§ TASK DESCRIPTION
Identify all lines below that hold "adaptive" and collect them.

+ + +

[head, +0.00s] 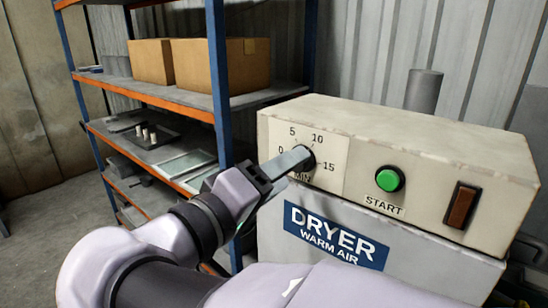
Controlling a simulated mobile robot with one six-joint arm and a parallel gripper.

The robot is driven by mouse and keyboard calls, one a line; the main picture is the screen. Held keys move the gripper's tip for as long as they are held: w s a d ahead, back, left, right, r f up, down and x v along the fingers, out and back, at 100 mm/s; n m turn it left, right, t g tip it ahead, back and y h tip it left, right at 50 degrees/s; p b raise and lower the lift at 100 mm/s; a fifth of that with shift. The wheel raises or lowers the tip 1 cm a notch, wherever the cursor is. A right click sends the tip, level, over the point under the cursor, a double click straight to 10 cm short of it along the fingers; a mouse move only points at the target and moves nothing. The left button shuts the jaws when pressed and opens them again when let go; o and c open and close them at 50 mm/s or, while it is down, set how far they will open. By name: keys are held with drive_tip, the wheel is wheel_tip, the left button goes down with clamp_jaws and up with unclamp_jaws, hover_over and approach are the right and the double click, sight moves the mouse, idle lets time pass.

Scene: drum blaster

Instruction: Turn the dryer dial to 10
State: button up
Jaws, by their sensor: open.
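The dryer's control box (400,143) stands at the right in the head view. Its dial (308,157) is a dark round knob with a scale marked 0, 5, 10 and 15 around it. My gripper (301,162) reaches the dial from the left, and its fingertips overlap the knob. The gripper is open, with its fingers at the knob's left side. I cannot tell whether they touch it. The fingers hide part of the dial, so its pointer setting cannot be read.
A green START button (389,179) and a brown rocker switch (462,205) sit right of the dial. The dryer body (420,262) is below. A blue-and-orange shelf rack (218,80) with cardboard boxes (225,65) stands behind at the left.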

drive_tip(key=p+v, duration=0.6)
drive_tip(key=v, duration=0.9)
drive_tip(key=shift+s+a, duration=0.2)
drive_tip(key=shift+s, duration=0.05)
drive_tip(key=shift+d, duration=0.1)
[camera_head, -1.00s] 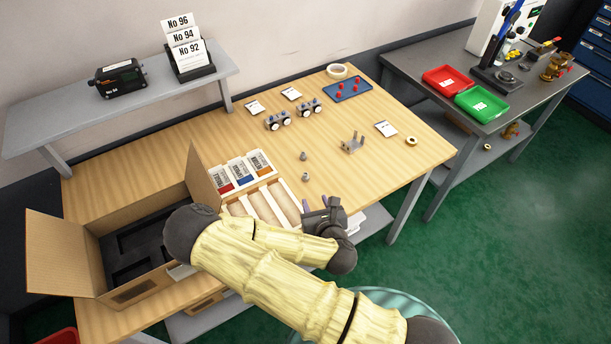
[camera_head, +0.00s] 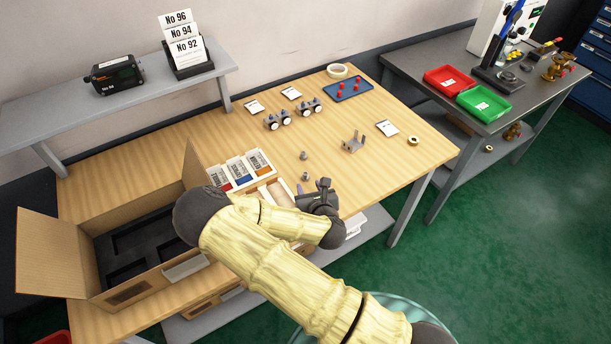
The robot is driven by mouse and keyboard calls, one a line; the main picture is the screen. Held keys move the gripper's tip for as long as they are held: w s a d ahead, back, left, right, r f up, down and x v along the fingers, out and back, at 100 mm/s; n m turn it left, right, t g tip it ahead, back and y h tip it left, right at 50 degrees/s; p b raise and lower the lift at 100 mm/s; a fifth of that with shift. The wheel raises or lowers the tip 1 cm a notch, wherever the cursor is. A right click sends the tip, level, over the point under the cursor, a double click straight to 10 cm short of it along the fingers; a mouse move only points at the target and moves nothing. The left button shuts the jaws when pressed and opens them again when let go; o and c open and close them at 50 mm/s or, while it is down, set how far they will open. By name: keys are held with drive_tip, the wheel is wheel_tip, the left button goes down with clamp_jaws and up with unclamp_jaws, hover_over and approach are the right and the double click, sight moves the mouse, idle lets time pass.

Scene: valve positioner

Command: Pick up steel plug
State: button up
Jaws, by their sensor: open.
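Two small grey metal pieces that look like steel plugs stand on the wooden table. One plug (camera_head: 303,155) is farther back, and the other plug (camera_head: 305,176) is nearer my arm. My gripper (camera_head: 311,186) is open and low over the table's front part, just in front of the nearer plug. The fingers show small and dark, and nothing can be made out between them. I cannot tell whether a finger touches the nearer plug.
A grey bracket with upright pins (camera_head: 353,144) stands right of the plugs. A brass ring (camera_head: 413,141) lies near the right edge. A compartment box (camera_head: 240,172) and an open carton (camera_head: 62,255) are at left. Gauge assemblies (camera_head: 278,120) stand farther back. Bare wood surrounds the farther plug.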

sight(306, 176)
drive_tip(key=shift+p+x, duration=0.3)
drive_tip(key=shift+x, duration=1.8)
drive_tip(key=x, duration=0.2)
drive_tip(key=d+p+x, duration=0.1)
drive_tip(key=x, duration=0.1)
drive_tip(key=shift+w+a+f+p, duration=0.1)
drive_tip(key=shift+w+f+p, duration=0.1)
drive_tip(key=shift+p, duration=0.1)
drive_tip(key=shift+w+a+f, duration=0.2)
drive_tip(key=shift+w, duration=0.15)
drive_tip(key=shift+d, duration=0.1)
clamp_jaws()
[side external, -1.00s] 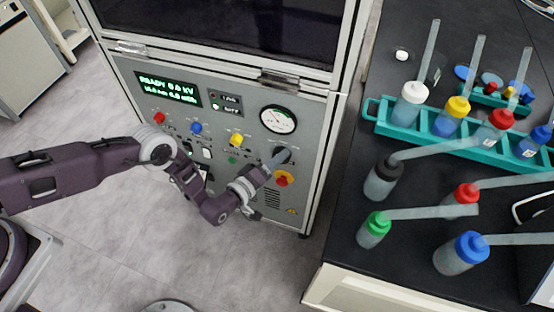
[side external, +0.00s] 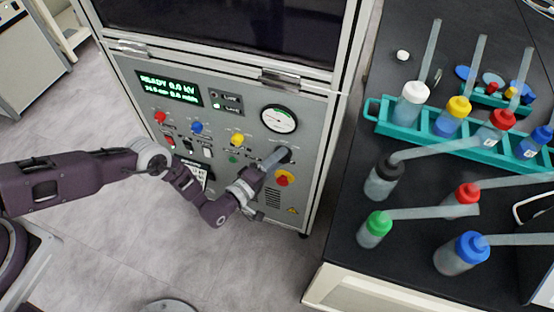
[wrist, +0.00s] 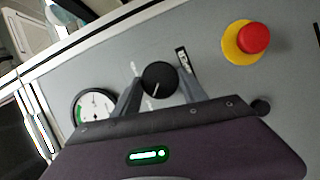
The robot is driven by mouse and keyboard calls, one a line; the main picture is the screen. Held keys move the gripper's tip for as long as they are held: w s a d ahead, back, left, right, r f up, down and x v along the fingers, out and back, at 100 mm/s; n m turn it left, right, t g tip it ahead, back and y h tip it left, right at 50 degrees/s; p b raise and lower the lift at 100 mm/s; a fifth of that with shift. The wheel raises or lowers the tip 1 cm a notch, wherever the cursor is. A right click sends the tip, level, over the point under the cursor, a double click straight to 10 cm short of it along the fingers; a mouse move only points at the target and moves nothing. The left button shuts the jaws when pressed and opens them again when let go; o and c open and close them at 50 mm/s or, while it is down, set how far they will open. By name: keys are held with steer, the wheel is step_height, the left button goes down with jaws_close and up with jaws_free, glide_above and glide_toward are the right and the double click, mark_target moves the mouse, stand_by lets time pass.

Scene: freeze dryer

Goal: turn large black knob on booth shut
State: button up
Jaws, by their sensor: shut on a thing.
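The large black knob (wrist: 159,79) sits on the grey panel of the booth (side external: 222,125), with a white pointer line on its face. In the wrist view my gripper (wrist: 158,88) has one finger on each side of the knob and is shut on it. In the side view my gripper (side external: 276,158) reaches the right part of the panel, below the round gauge (side external: 279,119), and its fingers hide most of the knob.
A red emergency button on a yellow ring (side external: 284,178) is close below my gripper. Red, blue and yellow small knobs and switches lie left on the panel. A black bench (side external: 345,215) with several bottles and a teal rack (side external: 450,139) stands to the right.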

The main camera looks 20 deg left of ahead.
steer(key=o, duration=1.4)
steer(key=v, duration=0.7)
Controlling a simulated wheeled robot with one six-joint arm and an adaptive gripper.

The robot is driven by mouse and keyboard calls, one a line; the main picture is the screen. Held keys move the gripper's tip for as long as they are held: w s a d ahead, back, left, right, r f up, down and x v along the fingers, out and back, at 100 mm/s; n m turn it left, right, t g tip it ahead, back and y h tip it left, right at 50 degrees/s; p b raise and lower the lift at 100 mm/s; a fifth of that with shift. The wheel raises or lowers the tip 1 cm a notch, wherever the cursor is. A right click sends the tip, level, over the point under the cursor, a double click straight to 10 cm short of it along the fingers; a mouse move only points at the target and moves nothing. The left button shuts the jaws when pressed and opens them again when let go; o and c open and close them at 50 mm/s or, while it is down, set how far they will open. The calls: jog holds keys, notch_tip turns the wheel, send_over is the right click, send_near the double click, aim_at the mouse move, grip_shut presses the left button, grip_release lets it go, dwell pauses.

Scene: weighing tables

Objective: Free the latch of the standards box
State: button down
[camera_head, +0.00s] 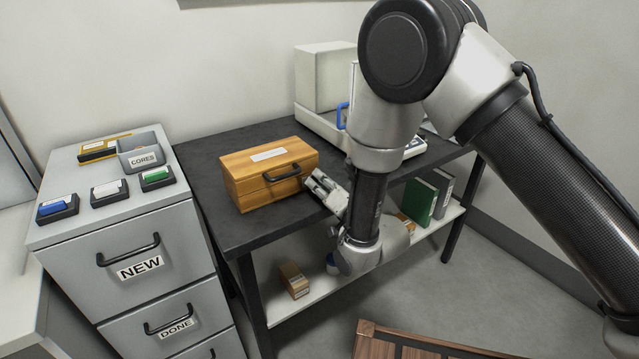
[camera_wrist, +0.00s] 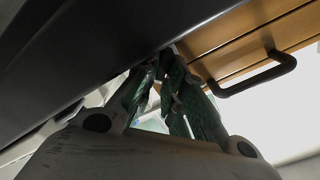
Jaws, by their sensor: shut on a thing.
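The standards box (camera_head: 241,182) is a wooden box with a white label on its lid and a black handle (camera_head: 282,174) on its front. It stands closed on the dark table. My gripper (camera_head: 317,183) is at the box's right front corner. In the wrist view the box (camera_wrist: 225,50) is at the upper right, with its handle (camera_wrist: 262,79) clear of my fingers. My fingertips (camera_wrist: 167,62) are close together at the box's edge, shut on the latch, which is mostly hidden between them.
The dark table (camera_head: 205,165) also carries a white balance (camera_head: 325,127) behind my arm. A shelf below holds a small carton (camera_head: 293,279) and a green binder (camera_head: 420,202). A grey cabinet (camera_head: 160,235) with a cup marked CORES (camera_head: 140,155) stands at the left.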

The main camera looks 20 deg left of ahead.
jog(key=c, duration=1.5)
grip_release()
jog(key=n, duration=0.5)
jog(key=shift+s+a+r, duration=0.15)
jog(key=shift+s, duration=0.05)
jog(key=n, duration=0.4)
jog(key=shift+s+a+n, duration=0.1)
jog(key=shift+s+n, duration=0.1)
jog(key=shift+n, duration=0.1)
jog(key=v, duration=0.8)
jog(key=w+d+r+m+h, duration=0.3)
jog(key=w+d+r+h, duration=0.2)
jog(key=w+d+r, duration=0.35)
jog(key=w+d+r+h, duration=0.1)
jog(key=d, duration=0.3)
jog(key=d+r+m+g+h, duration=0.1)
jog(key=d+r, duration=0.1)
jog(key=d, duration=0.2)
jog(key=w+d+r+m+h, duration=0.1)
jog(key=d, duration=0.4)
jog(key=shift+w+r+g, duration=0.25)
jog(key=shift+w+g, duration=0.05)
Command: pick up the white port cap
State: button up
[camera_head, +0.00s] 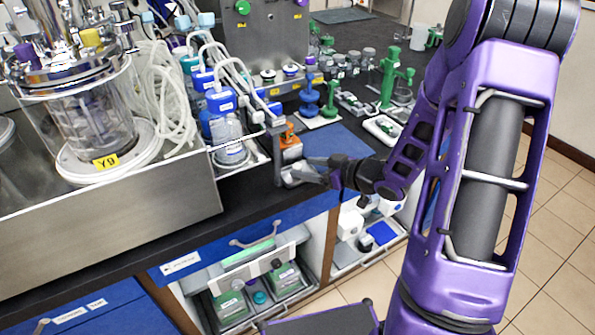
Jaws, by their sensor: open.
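My purple arm reaches in from the right, and my gripper (284,165) is low over the front edge of the black bench. It is open, its fingers close to a small orange-topped item (289,138) with a pale lower part. I cannot make out the white port cap for certain. The area between and just behind the fingers is small and partly hidden by the gripper, so I cannot tell whether the cap is there.
A steel-walled bioreactor unit (120,205) with a glass vessel (92,115) fills the left. Blue-capped bottles (221,103) stand behind my gripper. Green stands (388,80) and a white tray (383,129) sit farther right. A blue mat (335,142) has bare room.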

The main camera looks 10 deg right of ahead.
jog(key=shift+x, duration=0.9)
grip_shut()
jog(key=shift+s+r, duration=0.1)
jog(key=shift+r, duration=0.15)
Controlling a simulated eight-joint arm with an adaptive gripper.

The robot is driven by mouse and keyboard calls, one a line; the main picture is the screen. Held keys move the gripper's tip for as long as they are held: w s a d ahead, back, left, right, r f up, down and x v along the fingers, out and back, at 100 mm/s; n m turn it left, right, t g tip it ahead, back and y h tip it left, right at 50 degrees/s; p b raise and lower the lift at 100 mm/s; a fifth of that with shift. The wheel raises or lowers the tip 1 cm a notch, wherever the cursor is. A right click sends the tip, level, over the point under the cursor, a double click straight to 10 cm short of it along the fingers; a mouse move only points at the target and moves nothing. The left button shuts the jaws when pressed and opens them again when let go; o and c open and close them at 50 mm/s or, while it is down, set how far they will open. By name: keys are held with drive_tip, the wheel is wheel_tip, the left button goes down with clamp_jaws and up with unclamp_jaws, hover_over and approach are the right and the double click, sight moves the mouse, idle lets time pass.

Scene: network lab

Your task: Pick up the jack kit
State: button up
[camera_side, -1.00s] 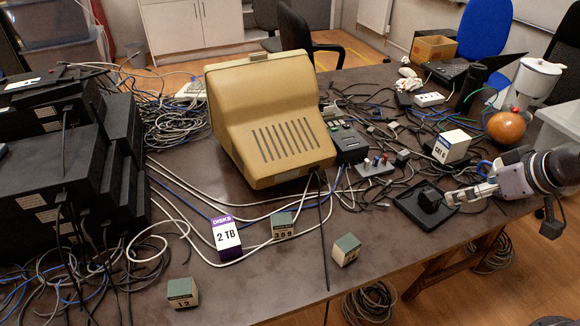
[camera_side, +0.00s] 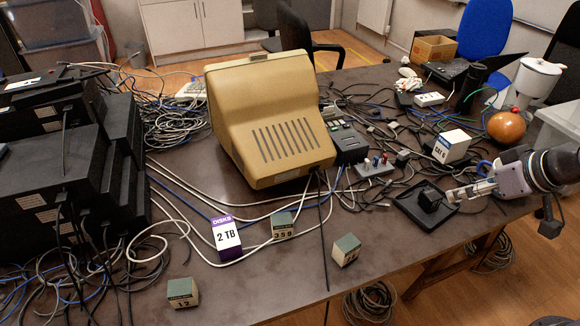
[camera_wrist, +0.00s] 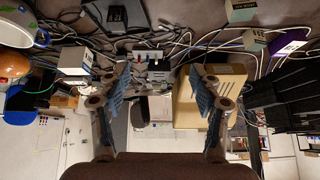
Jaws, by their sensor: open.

+ + +

§ OUTPUT BELOW
Controlling a simulated wheeled robot with one six-joint arm and an adaptive gripper.
Controlling a simulated eight-joint arm with an adaptive gripper.

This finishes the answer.